START RECORD EXCERPTS
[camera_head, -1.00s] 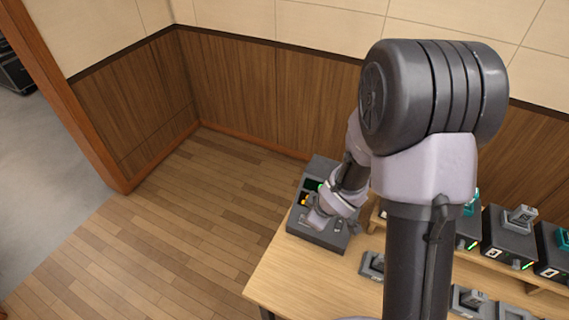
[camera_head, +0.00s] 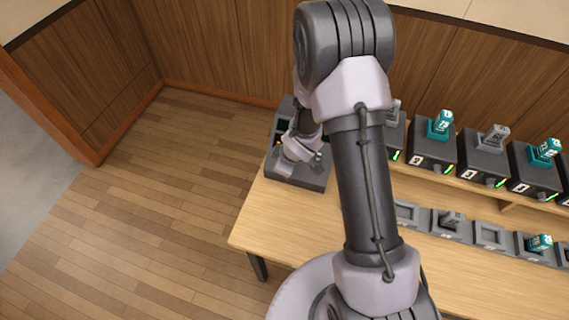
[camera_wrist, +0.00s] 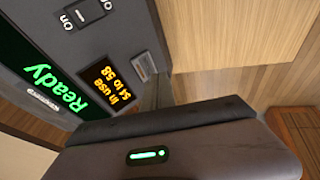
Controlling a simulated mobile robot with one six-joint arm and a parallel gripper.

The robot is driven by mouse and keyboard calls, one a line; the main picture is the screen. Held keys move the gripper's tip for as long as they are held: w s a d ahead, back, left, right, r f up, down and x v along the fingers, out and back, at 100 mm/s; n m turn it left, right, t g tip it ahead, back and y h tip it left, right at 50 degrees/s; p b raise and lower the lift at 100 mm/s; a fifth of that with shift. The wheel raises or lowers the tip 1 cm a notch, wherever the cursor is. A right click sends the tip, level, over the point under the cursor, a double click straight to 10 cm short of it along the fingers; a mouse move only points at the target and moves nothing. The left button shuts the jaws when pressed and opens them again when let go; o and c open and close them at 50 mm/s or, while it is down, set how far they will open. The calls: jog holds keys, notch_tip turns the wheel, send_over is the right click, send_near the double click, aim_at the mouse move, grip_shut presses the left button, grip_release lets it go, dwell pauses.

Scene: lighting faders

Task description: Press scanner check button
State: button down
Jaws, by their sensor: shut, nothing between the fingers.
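The scanner unit (camera_head: 312,181) is a dark grey box on the table's left end. In the wrist view its sloped panel (camera_wrist: 115,38) carries a green "Ready" display (camera_wrist: 45,75), an orange "In use 54 to 58" display (camera_wrist: 107,84) and an "On" switch (camera_wrist: 72,20). A small light grey button (camera_wrist: 144,66) sits near the panel's edge. My gripper (camera_wrist: 155,88) is shut and empty, its fingertips at or just beside this button. I cannot tell whether they touch it. In the head view my wrist hides part of the unit.
A wooden table (camera_head: 350,215) holds a raised shelf with several dark fader boxes (camera_head: 432,150) with teal or grey tops. A row of grey sockets (camera_head: 490,236) lies in front, some holding pieces. Wood-panelled walls (camera_head: 215,60) stand behind; floor is clear at left.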

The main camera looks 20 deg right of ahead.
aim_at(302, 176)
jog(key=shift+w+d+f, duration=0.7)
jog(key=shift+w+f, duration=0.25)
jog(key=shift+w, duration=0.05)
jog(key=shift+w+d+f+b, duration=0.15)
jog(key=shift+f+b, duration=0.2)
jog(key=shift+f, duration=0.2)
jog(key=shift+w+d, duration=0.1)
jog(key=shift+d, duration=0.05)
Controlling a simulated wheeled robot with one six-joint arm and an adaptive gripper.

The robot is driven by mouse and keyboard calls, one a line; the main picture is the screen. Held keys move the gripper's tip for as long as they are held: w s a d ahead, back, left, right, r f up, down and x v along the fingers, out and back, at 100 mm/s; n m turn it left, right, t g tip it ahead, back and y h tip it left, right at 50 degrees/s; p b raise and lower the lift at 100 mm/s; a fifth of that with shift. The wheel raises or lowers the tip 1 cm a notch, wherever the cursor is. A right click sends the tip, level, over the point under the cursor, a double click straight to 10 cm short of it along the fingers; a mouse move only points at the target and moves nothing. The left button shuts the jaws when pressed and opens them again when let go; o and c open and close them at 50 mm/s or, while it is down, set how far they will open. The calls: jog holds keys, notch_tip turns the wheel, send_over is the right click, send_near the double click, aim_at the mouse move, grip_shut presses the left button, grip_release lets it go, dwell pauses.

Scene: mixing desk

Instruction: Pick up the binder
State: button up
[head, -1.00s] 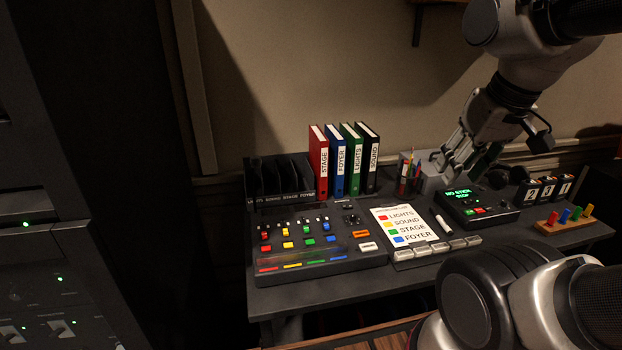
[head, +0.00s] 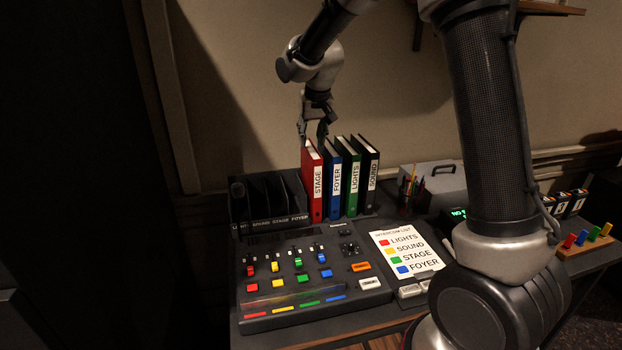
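Four binders stand upright in a row at the back of the desk: a red one labelled STAGE (head: 313,190), a blue one labelled FOYER (head: 334,188), a green one labelled LIGHTS (head: 351,185) and a black one labelled SOUND (head: 369,185). My gripper (head: 313,134) points down at the top of the red binder. Its fingers are apart, one towards each side of that binder's top edge. I cannot tell whether they touch it. The task does not say which binder.
Left of the binders is a black rack (head: 272,190) with labelled slots. In front lie a mixing console (head: 300,265) and a list card (head: 407,255). A pencil cup (head: 409,195) and grey box (head: 442,183) stand to the right. My arm hides part of the desk's right side.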

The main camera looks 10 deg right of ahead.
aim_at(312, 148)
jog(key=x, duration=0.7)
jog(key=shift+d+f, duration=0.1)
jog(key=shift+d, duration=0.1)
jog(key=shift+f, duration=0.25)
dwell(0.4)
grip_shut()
END RECORD EXCERPTS
=== SHORT TASK ===
Reproduce each record from above exactly; pictures do not belong in the copy.

=== CORRECT RESULT ===
[camera_head, -1.00s] 
[camera_head, +0.00s] 
[camera_wrist, +0.00s] 
Controlling a simulated mobile robot with one six-joint arm and a parallel gripper.

The robot is driven by mouse and keyboard calls, one a line; the main picture is the screen. Held keys move the gripper's tip for as long as they are held: w s a d ahead, back, left, right, r f up, down and x v along the fingers, out and back, at 100 mm/s; n m turn it left, right, t g tip it ahead, back and y h tip it left, right at 50 degrees/s; p b raise and lower the lift at 100 mm/s; a fifth of that with shift. The wheel raises or lowers the tip 1 cm a notch, wherever the cursor is. A right click sends the tip, level, over the point under the cursor, a double click straight to 10 cm short of it along the fingers; a mouse move only points at the target and moves nothing. The left button shuts the jaws when pressed and opens them again when let go; o and c open and close them at 50 mm/s or, while it is down, set how far they will open. The calls: jog holds keys, notch_tip turns the wheel, send_over is the right click, send_near the double click, aim_at the mouse move, grip_shut presses the left button, grip_release lets it go, dwell pauses.

Scene: lighting faders

Task description: Press scanner check button
State: button down
Jaws, by their sensor: shut, nothing between the fingers.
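The scanner unit (camera_head: 312,181) is a dark grey box on the table's left end. In the wrist view its sloped panel (camera_wrist: 115,38) carries a green "Ready" display (camera_wrist: 45,75), an orange "In use 54 to 58" display (camera_wrist: 107,84) and an "On" switch (camera_wrist: 72,20). A small light grey button (camera_wrist: 144,66) sits near the panel's edge. My gripper (camera_wrist: 155,88) is shut and empty, its fingertips at or just beside this button. I cannot tell whether they touch it. In the head view my wrist hides part of the unit.
A wooden table (camera_head: 350,215) holds a raised shelf with several dark fader boxes (camera_head: 432,150) with teal or grey tops. A row of grey sockets (camera_head: 490,236) lies in front, some holding pieces. Wood-panelled walls (camera_head: 215,60) stand behind; floor is clear at left.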

The main camera looks 20 deg right of ahead.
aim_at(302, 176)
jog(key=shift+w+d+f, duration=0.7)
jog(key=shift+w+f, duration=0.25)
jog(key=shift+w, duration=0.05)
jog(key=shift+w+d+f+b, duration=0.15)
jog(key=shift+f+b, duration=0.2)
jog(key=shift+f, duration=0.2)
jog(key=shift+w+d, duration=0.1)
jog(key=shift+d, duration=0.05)
Controlling a simulated wheeled robot with one six-joint arm and an adaptive gripper.

The robot is driven by mouse and keyboard calls, one a line; the main picture is the screen. Held keys move the gripper's tip for as long as they are held: w s a d ahead, back, left, right, r f up, down and x v along the fingers, out and back, at 100 mm/s; n m turn it left, right, t g tip it ahead, back and y h tip it left, right at 50 degrees/s; p b raise and lower the lift at 100 mm/s; a fifth of that with shift. The wheel raises or lowers the tip 1 cm a notch, wherever the cursor is. A right click sends the tip, level, over the point under the cursor, a double click straight to 10 cm short of it along the fingers; a mouse move only points at the target and moves nothing. The left button shuts the jaws when pressed and opens them again when let go; o and c open and close them at 50 mm/s or, while it is down, set how far they will open. The calls: jog holds keys, notch_tip turns the wheel, send_over is the right click, send_near the double click, aim_at the mouse move, grip_shut presses the left button, grip_release lets it go, dwell pauses.

Scene: mixing desk

Instruction: Pick up the binder
State: button up
[head, -1.00s] 
[head, +0.00s] 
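Four binders stand upright in a row at the back of the desk: a red one labelled STAGE (head: 313,190), a blue one labelled FOYER (head: 334,188), a green one labelled LIGHTS (head: 351,185) and a black one labelled SOUND (head: 369,185). My gripper (head: 313,134) points down at the top of the red binder. Its fingers are apart, one towards each side of that binder's top edge. I cannot tell whether they touch it. The task does not say which binder.
Left of the binders is a black rack (head: 272,190) with labelled slots. In front lie a mixing console (head: 300,265) and a list card (head: 407,255). A pencil cup (head: 409,195) and grey box (head: 442,183) stand to the right. My arm hides part of the desk's right side.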

The main camera looks 10 deg right of ahead.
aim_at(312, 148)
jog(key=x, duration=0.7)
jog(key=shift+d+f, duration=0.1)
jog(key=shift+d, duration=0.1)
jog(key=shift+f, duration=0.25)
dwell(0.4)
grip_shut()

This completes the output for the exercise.